3 Replies Latest reply on May 23, 2013 5:59 PM by 1008852

    ps hangs, can't kill

      The 'ps' command is hanging on our Solaris 11 test environment. It does not respond to kill or even kill -9. This happens even when ps is called in its plain form with no arguments, and I tried it as two different users and as root, and it hung in all cases. At least, 'ptree' is still functioning. This happens only in the global zone.

      I can think of two possible culprits. The first is that we blindly removed a zfs filesystem that had been delegated to a non-global zone. I shut that zone down and is now only in the 'installed' state, but it didn't make a difference.
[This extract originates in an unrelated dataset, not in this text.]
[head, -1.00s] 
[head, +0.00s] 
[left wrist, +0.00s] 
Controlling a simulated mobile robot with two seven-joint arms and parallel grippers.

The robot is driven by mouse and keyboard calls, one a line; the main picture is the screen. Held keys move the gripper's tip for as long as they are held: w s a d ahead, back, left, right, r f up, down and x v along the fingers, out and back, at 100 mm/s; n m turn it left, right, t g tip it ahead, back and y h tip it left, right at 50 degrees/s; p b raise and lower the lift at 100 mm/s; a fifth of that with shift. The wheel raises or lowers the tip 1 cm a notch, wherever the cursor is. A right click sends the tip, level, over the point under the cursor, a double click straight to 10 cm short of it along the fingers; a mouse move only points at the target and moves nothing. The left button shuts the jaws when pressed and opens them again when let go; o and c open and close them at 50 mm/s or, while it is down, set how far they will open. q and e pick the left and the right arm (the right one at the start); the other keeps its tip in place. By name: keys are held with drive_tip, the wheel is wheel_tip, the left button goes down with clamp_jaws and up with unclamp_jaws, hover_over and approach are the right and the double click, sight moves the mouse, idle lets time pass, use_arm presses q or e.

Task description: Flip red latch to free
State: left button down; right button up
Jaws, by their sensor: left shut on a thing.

Truss actually shows 'ps' hanging shortly after this stat call to a different zone:

      769: stat("/dev/zcons/aodtest4/masterconsole", 0xFFFFFFFF7FFFE9B0) = 0
      769: stat("/dev/zcons/aodtest4/zoneconsole", 0xFFFFFFFF7FFFE9B0) = 0
      769: getdents(5, 0xFFFFFFFF7EB02000, 8192) = 0
      769: close(5) = 0
      769: stat("/dev/zcons/builder", 0xFFFFFFFF7FFFEBB0) = 0
      <hangs here>

      I shut down this second zone ('builder') to no effect.

      I had also accessed a NFS automount in the days before noticing this problem, although 'mount | grep ^/net' is currently showing now output.

      Any suggestions? I could reboot but I'd hate to encounter this problem in production with several zones running.

        • 1. Re: ps hangs, can't kill
          This is a feature introduced into Solaris with Solaris 10. I think it was ported from Linux.

          Processes get stuck in a way that you can't "kill -9" them.

          Live with it or reboot.
          • 2. Re: ps hangs, can't kill
            Is it possible that the disk is mounted? Can you run df and mount?

            The theory that this is something ported from linux sounds like crap, there are, in my experience, three reasons why ps might hang;

            1: a mounted filesystem (i.e /mnt) where the disk is gone

            2: a hanging namingservice, so ps can't look up usernames

            3: /proc missing or not being accessible for some reason

            You can try prstat or /usr/ucb/ps to see if those works ;)

            • 3. Re: ps hangs, can't kill
              Both prstat and ptree are OK, but there is no /usr/ucb/ps (this is Solaris 11).

              1. I had one zone root filesystem that was erroring on 'df' but that cleared after zfs umount

              2: we are not using any naming services except for DNS

              3: I am not having any trouble reading /proc in general.

              I think it's getting stuck around the zcons driver. I have another truss showing ps getting stuck shortly after reading /etc/ttysrch, having just traversed /dev/term. /dev/zcons is next in the ttysearch list and 'ls /dev/zcons' hangs.